* Requirements
Leave the pictures out and copy exactly the lines from the line containing "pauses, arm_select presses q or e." to the line containing "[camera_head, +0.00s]", both lines included.

[Records from a dataset]
· · · · · · ·

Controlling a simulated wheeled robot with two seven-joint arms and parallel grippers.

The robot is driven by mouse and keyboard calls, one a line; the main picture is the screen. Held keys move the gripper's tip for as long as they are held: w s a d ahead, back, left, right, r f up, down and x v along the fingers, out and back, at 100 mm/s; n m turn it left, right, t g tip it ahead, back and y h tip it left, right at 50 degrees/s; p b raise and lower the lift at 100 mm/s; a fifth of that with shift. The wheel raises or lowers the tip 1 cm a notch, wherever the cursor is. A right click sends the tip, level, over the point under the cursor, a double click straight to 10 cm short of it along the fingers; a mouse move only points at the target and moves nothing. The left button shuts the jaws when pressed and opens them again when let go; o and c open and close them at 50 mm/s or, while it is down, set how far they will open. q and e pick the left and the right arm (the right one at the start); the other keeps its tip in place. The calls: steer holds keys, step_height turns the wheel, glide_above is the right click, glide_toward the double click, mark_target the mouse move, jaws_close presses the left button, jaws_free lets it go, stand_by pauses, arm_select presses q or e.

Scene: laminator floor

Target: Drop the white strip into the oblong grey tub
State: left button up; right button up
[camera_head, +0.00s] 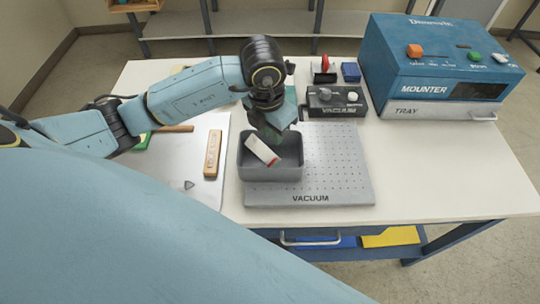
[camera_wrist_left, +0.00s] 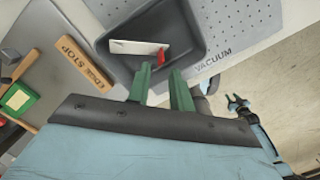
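The oblong grey tub (camera_head: 270,172) stands on the left part of the perforated vacuum plate. The white strip (camera_head: 261,149), with a red end, is inside the tub's outline, slanted; I cannot tell whether it lies flat on the floor. The wrist view also shows the strip (camera_wrist_left: 130,47) within the dark tub (camera_wrist_left: 192,62). My left gripper (camera_head: 272,132) is over the tub's far side.
A wooden edge stop (camera_head: 213,153) lies on a pale mat left of the tub. A vacuum control box (camera_head: 337,100), a red-handled stamp (camera_head: 324,70) and a blue mounter machine (camera_head: 440,70) stand behind and right. The table's right front is clear.

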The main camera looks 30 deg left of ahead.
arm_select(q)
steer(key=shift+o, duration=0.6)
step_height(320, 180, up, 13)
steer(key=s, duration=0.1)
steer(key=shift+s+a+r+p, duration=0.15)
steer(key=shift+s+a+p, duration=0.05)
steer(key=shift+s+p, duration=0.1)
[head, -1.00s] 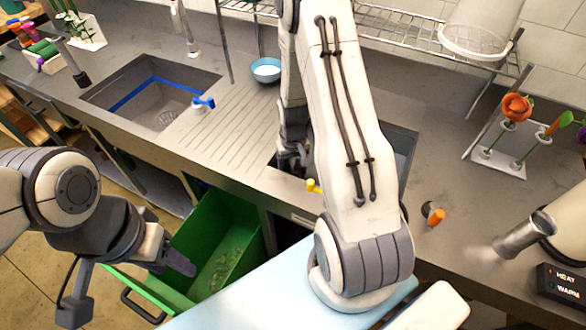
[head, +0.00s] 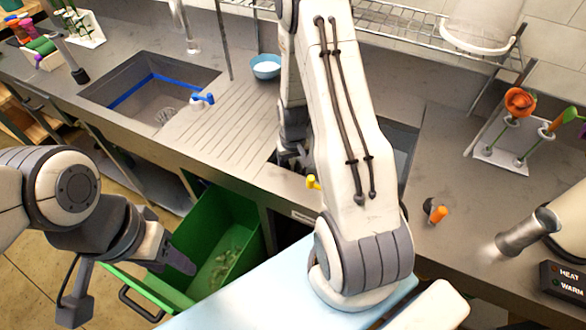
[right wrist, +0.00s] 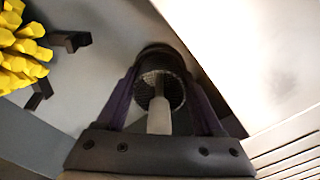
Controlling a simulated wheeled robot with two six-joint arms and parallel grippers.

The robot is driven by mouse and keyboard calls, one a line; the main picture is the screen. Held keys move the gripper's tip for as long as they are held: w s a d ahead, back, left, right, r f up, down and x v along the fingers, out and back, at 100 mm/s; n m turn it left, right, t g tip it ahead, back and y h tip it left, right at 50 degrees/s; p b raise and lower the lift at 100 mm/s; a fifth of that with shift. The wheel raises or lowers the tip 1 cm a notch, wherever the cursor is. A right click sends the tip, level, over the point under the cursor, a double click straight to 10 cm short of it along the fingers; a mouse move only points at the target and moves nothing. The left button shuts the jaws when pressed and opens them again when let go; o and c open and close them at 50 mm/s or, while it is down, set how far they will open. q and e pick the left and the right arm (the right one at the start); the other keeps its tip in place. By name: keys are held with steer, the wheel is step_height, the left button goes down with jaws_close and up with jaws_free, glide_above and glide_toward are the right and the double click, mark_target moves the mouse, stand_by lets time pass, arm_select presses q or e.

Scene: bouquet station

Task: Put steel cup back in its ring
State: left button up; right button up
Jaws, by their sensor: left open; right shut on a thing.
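In the right wrist view, the steel cup (right wrist: 173,84) is a dark, round, ribbed basket with a pale post standing in its middle. It sits between the fingers of my right gripper (right wrist: 163,100), which is shut on it. A dark curved rim lies just beyond the cup. I cannot tell whether this is the ring, or whether the cup touches it. In the head view my right arm hides the cup and most of the right sink (head: 405,150). My left gripper (head: 172,258) is open and empty over the green bin, away from the cup.
A yellow bundle (right wrist: 22,50) lies beside dark brackets. The left sink (head: 140,95) and ribbed drainboard (head: 225,135) are left of my right arm. The green bin (head: 205,225) stands below the counter.

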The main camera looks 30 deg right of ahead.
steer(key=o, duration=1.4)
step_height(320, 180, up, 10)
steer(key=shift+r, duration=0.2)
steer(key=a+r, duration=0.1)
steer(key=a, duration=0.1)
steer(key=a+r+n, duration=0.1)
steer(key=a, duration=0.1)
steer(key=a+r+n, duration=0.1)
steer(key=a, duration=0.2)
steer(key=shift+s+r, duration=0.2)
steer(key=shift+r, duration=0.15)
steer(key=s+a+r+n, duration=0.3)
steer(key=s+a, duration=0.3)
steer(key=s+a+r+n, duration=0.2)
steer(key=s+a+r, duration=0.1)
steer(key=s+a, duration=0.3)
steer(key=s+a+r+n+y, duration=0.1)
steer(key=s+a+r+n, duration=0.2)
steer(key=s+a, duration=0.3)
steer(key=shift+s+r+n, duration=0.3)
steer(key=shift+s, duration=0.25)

· · · · · · ·

* Completed task
The robot is driven by mouse and keyboard calls, one a line; the main picture is the screen. Held keys move the gripper's tip for as long as they are held: w s a d ahead, back, left, right, r f up, down and x v along the fingers, out and back, at 100 mm/s; n m turn it left, right, t g tip it ahead, back and y h tip it left, right at 50 degrees/s; p b raise and lower the lift at 100 mm/s; a fifth of that with shift. The wheel raises or lowers the tip 1 cm a notch, wherever the cursor is. A right click sends the tip, level, over the point under the cursor, a double click straight to 10 cm short of it along the fingers; a mouse move only points at the target and moves nothing. The left button shuts the jaws when pressed and opens them again when let go; o and c open and close them at 50 mm/s or, while it is down, set how far they will open. q and e pick the left and the right arm (the right one at the start); the other keeps its tip in place. The calls: steer holds keys, step_height turns the wheel, glide_above is the right click, glide_toward the double click, mark_target the mouse move, jaws_close presses the left button, jaws_free lets it go, stand_by pauses, arm_select presses q or e.

Scene: laminator floor

Target: Drop the white strip into the oblong grey tub
State: left button up; right button up
[camera_head, +0.00s] 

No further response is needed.